## Given records:

************

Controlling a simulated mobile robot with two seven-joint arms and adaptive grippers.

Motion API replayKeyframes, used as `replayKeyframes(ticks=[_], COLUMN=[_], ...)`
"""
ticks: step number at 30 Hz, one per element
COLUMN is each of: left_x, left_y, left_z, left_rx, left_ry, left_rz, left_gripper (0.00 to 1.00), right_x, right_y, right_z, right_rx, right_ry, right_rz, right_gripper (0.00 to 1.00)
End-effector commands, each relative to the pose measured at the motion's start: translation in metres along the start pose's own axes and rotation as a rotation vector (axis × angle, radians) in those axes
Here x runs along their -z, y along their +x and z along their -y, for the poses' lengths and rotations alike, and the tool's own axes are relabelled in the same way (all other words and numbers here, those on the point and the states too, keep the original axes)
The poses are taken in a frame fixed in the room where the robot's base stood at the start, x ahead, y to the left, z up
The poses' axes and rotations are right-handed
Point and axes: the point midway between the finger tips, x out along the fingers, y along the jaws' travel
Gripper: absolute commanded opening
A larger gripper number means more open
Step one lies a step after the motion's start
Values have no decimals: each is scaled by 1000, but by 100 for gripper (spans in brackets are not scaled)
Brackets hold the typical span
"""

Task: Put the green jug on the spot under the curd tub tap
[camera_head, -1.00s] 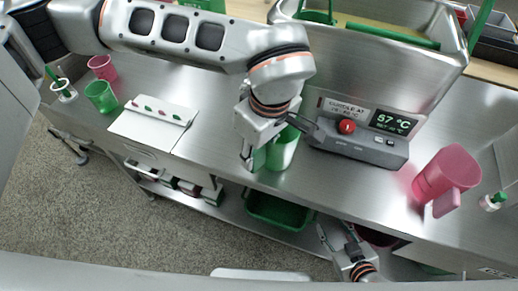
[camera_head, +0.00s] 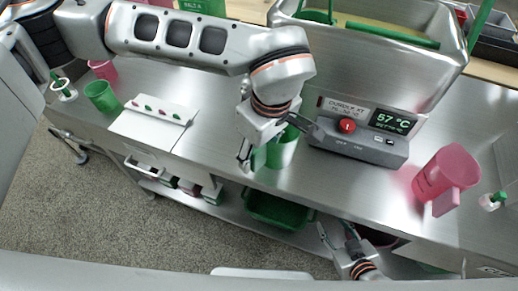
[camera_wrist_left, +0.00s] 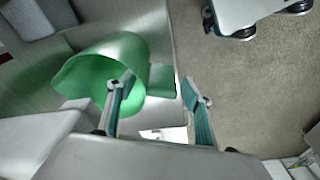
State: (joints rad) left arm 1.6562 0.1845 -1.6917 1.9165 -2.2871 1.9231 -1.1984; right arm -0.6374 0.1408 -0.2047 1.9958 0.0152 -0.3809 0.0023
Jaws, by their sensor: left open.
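The green jug (camera_head: 284,151) stands upright on the steel bench near its front edge, left of the control box. In the left wrist view the jug (camera_wrist_left: 85,80) shows its open mouth and a handle (camera_wrist_left: 161,80). My left gripper (camera_wrist_left: 158,92) is open, its fingers spread either side of the handle, one overlapping the jug's rim; contact cannot be told. In the head view this gripper (camera_head: 262,140) partly hides the jug. My right gripper (camera_head: 338,234) is open and empty, low in front of the bench. The steel curd tub (camera_head: 375,55) stands behind; its tap cannot be made out clearly.
The control box (camera_head: 355,145) with a red knob is right of the jug. A pink jug (camera_head: 445,173) stands further right. A green cup (camera_head: 101,96), a pink cup (camera_head: 104,69) and a white board (camera_head: 155,125) are at left. A green bin (camera_head: 280,211) sits below the bench.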

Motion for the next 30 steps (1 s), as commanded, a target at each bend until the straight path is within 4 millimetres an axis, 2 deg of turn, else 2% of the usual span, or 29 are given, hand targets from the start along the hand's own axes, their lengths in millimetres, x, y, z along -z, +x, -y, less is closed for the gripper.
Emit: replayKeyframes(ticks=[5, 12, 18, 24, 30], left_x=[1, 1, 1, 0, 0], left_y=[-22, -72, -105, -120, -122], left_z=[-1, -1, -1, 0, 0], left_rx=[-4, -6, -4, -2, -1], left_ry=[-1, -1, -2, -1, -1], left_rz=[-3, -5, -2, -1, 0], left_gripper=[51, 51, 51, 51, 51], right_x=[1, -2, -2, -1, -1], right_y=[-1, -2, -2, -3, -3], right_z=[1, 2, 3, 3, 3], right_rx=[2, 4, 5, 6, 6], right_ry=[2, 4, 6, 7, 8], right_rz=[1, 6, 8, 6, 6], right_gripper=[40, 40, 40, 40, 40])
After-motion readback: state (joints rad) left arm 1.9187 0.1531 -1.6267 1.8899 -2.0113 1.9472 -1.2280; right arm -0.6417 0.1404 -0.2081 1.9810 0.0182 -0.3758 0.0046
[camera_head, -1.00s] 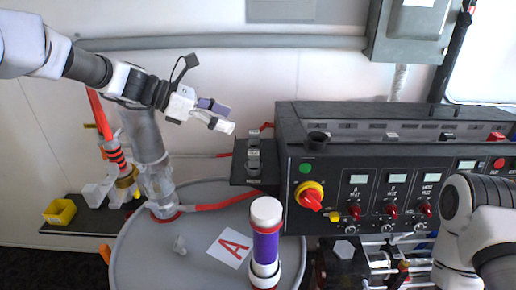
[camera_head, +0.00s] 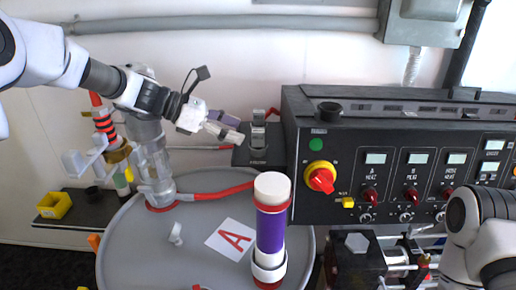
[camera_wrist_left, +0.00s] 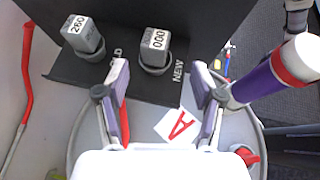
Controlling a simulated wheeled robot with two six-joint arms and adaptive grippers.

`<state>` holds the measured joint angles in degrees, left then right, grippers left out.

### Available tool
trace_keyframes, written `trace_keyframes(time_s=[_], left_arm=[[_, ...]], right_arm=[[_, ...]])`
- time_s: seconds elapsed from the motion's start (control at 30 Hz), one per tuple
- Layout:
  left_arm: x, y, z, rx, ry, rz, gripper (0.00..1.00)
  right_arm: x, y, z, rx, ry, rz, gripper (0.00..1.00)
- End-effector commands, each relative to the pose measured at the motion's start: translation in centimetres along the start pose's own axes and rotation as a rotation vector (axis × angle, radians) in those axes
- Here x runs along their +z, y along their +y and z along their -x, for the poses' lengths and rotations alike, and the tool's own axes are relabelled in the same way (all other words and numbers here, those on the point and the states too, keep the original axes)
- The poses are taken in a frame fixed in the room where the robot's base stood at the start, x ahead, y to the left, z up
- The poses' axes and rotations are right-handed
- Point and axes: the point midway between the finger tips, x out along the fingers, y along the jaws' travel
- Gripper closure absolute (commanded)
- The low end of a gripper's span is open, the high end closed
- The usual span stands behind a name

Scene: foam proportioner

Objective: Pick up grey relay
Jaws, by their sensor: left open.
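Two grey relays sit on a small black shelf (camera_head: 243,157) beside the control panel. In the left wrist view one relay (camera_wrist_left: 84,36) reads 260, and the other relay (camera_wrist_left: 155,46) reads 000 by the word NEW on the shelf (camera_wrist_left: 118,85). In the head view the relays show as a nearer relay (camera_head: 258,138) and a farther relay (camera_head: 258,116). My left gripper (camera_head: 231,127) is open and empty, just left of the shelf. In the left wrist view its fingers (camera_wrist_left: 159,84) point toward the 000 relay, with no contact visible. My right arm shows at the right, its gripper out of frame.
A grey drum (camera_head: 207,262) with a letter A card (camera_head: 230,240) stands below. A purple and white cylinder (camera_head: 271,235) rises from it near the shelf. The control panel (camera_head: 400,150) is to the right.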

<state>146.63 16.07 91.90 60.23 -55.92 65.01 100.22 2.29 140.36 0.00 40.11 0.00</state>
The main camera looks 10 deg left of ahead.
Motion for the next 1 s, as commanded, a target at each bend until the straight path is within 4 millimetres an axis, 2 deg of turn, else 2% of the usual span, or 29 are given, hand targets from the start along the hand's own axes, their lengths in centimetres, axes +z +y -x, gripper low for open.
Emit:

************

## Written request:
Return all lines containing "numbers".

## The completed task:
Here x runs along their -z, y along their +x and z along their -y, for the poses' lengths and rotations alike, and the tool's own axes are relabelled in the same way (all other words and numbers here, those on the point and the states too, keep the original axes)
- Here x runs along their +z, y along their +y and z along their -x, for the poses' lengths and rotations alike, and the tool's own axes are relabelled in the same way (all other words and numbers here, those on the point and the states too, keep the original axes)

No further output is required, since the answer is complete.